As a citizen of Serbia, a country which has been, over the last three decades, exposed to what seems to be an endless series of social and state transformations, I have had an opportunity to be enveloped in that mesmerising spirit of change that guides activist undertakings. I have learned and felt how politically and emotionally significant it can be to come together in a public space in an effort to resist resignation and generate hope which is by far the most precious activist resource. As a sociologist of social movements, I am all too well acquainted with tensions, contradictions, and conflicts which inevitably weave the tissue of any collective enterprise that is based on and aspires to freedom (Bilić, 2012). I have witnessed how intransigent and intolerant some activists can be and how more often than not even those who declaratively (and sometimes loudly) struggle for a progressive cause may perpetuate the mechanisms of exclusion which they are supposed to destabilise. As a gay man, I am painfully aware of how suffocated one can feel within the constraints of the patriarchal regime and how dangerous it can be—but also how necessary—to try to interrupt the symbolic order that has been constructed to sustain it.1
In this regard, I have closely followed the turbulent, and at certain points, overtly violent attempts to organise pride marches in the post-Yugoslav region. While despising and being shocked by the ignorance, hatred, and malice that in certain instances accompanied them, I have repeatedly found myself admiring the activists’ courage, but also disagreeing with some of their strategies and motivations. My political doubts and maybe also my fears, those stemming from the deepest layers of patriarchal socialisation, at times reached the extent that made me question the very purpose of insisting on such an event as a Pride march at all. However, after receiving Čarna and Danijel’s invitation, I realised that my experience with these events in the post-Yugoslav space was rather vicarious and although I was far from being devoid of apprehension, I thought that, as a friend, sociologist, and gay, I should go.

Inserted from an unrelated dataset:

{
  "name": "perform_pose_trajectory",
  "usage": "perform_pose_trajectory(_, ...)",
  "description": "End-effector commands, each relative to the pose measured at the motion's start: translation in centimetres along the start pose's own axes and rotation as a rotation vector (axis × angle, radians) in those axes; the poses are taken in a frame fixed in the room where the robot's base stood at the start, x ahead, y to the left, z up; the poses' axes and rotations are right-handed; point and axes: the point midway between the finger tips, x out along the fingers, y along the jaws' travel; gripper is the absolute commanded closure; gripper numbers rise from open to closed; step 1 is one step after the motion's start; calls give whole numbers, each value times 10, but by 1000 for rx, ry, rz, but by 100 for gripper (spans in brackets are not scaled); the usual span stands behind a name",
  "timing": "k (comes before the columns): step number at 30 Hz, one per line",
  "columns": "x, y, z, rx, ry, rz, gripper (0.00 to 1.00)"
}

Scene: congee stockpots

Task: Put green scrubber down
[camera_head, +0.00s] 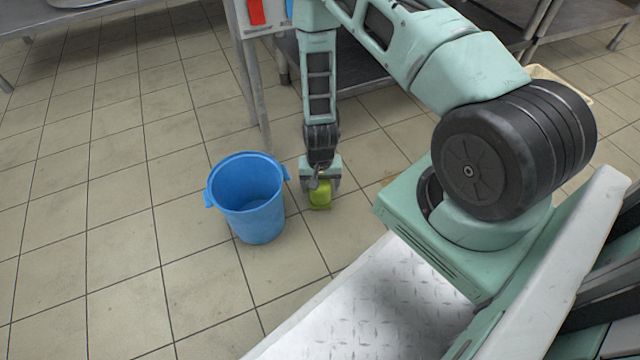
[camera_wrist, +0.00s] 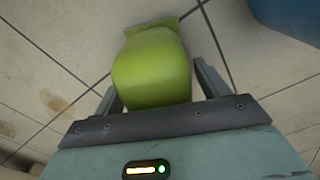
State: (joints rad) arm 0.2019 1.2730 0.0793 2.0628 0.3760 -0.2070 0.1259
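The green scrubber (camera_head: 320,196) is at floor level, just right of a blue bucket (camera_head: 247,200). My gripper (camera_head: 320,183) points down at it from above. In the wrist view the scrubber (camera_wrist: 152,68) sits between my two fingers (camera_wrist: 154,76), with a fingertip close against each side. The gripper looks shut on it. Its flat lower end appears to be at or very near the floor tiles. I cannot tell for certain whether it touches them.
The blue bucket stands close on the left and also shows at the upper right of the wrist view (camera_wrist: 291,16). A metal table leg (camera_head: 254,95) rises behind it. Tiled floor (camera_head: 110,220) is clear on the left.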

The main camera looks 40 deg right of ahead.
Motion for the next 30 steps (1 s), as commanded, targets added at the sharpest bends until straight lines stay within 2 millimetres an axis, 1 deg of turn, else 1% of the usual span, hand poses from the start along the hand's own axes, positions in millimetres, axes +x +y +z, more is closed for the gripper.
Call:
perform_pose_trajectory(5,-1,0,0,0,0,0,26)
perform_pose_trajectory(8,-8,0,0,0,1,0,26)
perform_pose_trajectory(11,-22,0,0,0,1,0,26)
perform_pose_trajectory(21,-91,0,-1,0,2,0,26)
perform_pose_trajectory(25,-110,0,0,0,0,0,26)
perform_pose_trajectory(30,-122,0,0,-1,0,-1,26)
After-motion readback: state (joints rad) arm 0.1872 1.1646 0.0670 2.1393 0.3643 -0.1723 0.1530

Thus, in early November 2014 I landed in Montenegro for the first time after the former Yugoslav republic announced independence in 2006. As I was approaching Podgorica in a taxi and talking to the driver who eventually, not without a slight bewilderment and discomfort which I thought also had a tinge of disappointment, realised that I was there to take part in the march, I learned how frustrated he was by the decision of the Montenegrin government to demonstrate its commitment to (its aspiring membership of) the European Union (EU) by imposing sanctions on Russia. In the breaks of our talk, full of quick political judgments that were neatly positioned within a binary reference system which I was not sure how to handle, I was looking through the window and feeling that uncanny familiarity with the stereotypical “greyness” (Harboe Knudsen & Frederiksen, 2015) of a post-socialist concrete-dominated landscape that has been left on its own to decay through decades of neglect, corruption, impoverishment, and a general social involution witnessed by the region as a whole.
On the evening before the Pride march I was walking around the streets of Podgorica and crossing the bridges on the beautiful Morača River thinking about how hard it must be and how much audacity and determination it must require to start inscribing elements of non-heteronormativity in that patriarchal topography that teems with heroes and saints and celebrates masculinity and warfare. I was wondering about the most adequate—the least intrusive—strategy that would make my taxi driver, that man exhausted by years of insecurity, pause for a moment to acknowledge the incredible richness of sexual urges, intimacies, pains, and pleasures without feeling disgusted or threatened by them. I was asking myself how is one to broaden the rigid frontiers of patriarchal sexuality, make them more porous, and allow the exuberance of rainbow colours to, at least for a moment, disrupt—without negating—that grey “aesthetic regime” (Fehérváry, 2013, p. 8) of poverty, precarity, and disillusionment. How is one to supply discursive instruments for articulating the ambiguities of desire that are rooted in local practices and experiences without having to wait for all of the “more important issues” to be successfully resolved first? What is the most effective way to convince that taxi driver that the march happening on the following day might also have to do with him and the future of his children and that it is not—or not only—yet another requirement that his country needs to fulfil before it is formally allowed to join the EU? How can it be explained that gays, lesbians, and other non-heterosexuals are not merely European “imports”, harbingers of the “decadent West,” or symbols of infertile luxury, but that they are also his co-nationals, colleagues, relatives, and friends? What are the most persuasive means for unmasking the hypocritical face of tolerance and closing the gap that has opened up between legal measures resulting from EU conditionality, on the one hand, and the everyday instances of humiliation, rejection, and exclusion, on the other? How are we as activists, researchers, and activist-researchers (Bevington & Dixon, 2005; Chouldry, 2009) to harness the affective force of anxiety, perplexity, and uneasiness that is released into the fissures of public life as the notion of citizenship (Bell & Binnie, 2002; Plummer, 2001; Richardson, 2000) dilates to include a variety of sexual preferences that are also at the heart of who we are?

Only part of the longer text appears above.